— start PROVIDED MATERIAL —

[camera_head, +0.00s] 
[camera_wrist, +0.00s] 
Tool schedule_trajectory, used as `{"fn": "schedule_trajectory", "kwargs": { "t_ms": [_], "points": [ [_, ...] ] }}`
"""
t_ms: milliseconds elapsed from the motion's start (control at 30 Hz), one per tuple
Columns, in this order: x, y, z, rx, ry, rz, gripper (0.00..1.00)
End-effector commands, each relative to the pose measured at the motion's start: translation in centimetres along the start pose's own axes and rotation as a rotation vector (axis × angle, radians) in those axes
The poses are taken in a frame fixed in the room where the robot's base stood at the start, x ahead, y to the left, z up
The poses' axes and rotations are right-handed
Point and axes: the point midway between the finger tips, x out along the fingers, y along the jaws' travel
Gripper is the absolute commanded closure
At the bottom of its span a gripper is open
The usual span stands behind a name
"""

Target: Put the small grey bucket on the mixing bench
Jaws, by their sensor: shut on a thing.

— end PROVIDED MATERIAL —

§ PROMPT
Reproduce the data in its entirety, matching each character.

§ RESPONSE
[camera_head, +0.00s] 
[camera_wrist, +0.00s] 
Tool schedule_trajectory, used as `{"fn": "schedule_trajectory", "kwargs": { "t_ms": [_], "points": [ [_, ...] ] }}`
"""
t_ms: milliseconds elapsed from the motion's start (control at 30 Hz), one per tuple
Columns, in this order: x, y, z, rx, ry, rz, gripper (0.00..1.00)
End-effector commands, each relative to the pose measured at the motion's start: translation in centimetres along the start pose's own axes and rotation as a rotation vector (axis × angle, radians) in those axes
The poses are taken in a frame fixed in the room where the robot's base stood at the start, x ahead, y to the left, z up
The poses' axes and rotations are right-handed
Point and axes: the point midway between the finger tips, x out along the fingers, y along the jaws' travel
Gripper is the absolute commanded closure
At the bottom of its span a gripper is open
The usual span stands behind a name
"""

Target: Put the small grey bucket on the mixing bench
Jaws, by their sensor: shut on a thing.

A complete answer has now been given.